The latest method of debt marketing is the provision of payday loans, lending money at over 1,000%, and companies offering this type of loan are flourishing—they are everywhere. As the motion states, £7.5 billion was lent to low and middle income earners in 2008 alone. It is easy-to-obtain credit, but is frighteningly expensive to service the debt. These company names are becoming as familiar as the old banks and building societies, as they appear not just on televisions but on premier league football shirts, advertising hoardings up and down the country and in various newspapers. I am sure that we have all received many e-mails offering us loans.
I trust, Mr Deputy Speaker, that you will be unlikely to need a payday loan, but if you did and you did a Google search for UK payday loans, your search would yield some 9.8 million hits. If you wished to spare yourself the inconvenience of a credit check, you would still have almost 2 million hits from which to choose.
“Neither a borrower nor a lender be” was, in days gone by, an idealist maxim, but most of us incur debt in some form or another over our lives. At this point, I will resist chiding Labour over its policies on national debt. The ability to repay should be the first consideration for anyone entering into any credit agreement. For the man in the street, however, that is becoming harder and harder to do as the lending methods become ever more varied and complicated. Working out exactly how much has to be paid back on any loan is becoming more and more difficult, as is being able to compare it with other offers.
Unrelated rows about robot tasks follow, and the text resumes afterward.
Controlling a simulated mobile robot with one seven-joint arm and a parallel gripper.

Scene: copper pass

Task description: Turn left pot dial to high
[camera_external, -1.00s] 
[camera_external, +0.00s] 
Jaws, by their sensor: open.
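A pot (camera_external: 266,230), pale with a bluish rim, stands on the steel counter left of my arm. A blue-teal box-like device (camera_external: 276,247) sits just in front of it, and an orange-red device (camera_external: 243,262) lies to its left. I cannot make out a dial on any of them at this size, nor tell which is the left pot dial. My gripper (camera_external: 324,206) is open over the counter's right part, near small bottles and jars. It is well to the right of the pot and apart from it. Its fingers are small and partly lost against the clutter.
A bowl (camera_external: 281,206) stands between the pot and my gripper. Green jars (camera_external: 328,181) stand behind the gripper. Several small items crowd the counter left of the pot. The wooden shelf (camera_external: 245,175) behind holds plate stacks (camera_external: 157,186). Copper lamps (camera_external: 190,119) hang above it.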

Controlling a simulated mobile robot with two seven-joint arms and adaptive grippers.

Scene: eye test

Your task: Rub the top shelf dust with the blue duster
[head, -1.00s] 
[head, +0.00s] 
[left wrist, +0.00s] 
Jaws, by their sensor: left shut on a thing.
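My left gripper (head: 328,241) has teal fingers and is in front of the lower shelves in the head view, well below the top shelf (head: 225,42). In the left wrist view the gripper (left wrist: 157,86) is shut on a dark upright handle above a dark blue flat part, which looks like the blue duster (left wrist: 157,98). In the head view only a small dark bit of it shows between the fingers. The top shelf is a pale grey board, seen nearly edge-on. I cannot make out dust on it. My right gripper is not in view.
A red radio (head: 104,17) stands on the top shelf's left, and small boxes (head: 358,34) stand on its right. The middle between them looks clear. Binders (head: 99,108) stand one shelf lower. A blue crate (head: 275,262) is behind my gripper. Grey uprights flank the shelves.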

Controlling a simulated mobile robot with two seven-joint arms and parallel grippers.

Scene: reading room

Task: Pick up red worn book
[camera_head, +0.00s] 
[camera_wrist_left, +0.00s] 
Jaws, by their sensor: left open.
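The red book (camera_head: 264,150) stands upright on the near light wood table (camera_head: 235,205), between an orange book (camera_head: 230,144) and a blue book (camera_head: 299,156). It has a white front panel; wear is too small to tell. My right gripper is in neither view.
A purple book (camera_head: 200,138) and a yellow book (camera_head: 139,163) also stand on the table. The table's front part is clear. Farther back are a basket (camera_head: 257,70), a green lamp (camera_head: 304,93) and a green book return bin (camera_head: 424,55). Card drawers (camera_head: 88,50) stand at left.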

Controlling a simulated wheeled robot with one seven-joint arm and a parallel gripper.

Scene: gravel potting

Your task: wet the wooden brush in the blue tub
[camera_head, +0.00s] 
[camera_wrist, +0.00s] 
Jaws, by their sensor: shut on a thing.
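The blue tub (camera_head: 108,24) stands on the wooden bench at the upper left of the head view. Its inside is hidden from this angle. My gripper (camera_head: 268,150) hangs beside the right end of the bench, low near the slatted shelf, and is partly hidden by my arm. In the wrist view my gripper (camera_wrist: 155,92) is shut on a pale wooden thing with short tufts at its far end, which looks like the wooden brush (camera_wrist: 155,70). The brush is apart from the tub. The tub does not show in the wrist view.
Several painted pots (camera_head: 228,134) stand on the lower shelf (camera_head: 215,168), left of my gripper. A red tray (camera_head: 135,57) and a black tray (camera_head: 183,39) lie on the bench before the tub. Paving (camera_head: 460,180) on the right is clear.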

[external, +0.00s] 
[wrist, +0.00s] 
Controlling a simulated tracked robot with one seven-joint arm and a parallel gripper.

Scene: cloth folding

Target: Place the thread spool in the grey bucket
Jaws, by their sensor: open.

Karl Turner (Kingston upon Hull East) (Lab): I agree with an awful lot of what the hon. Gentleman is saying, but I wonder whether he shares my concern at the Government’s scrapping of the financial inclusion fund. Around 50% of the advice that my citizens advice bureau gives is on debt management, and it tells me that that will stop as a direct result of the Government’s policy.
Andrew Bingham: I thank the hon. Gentleman for his intervention, but I think that we are trying to get some cross-party agreement here. Can we try to deal with the issue of debt and work together on this instead of indulging in political arguments?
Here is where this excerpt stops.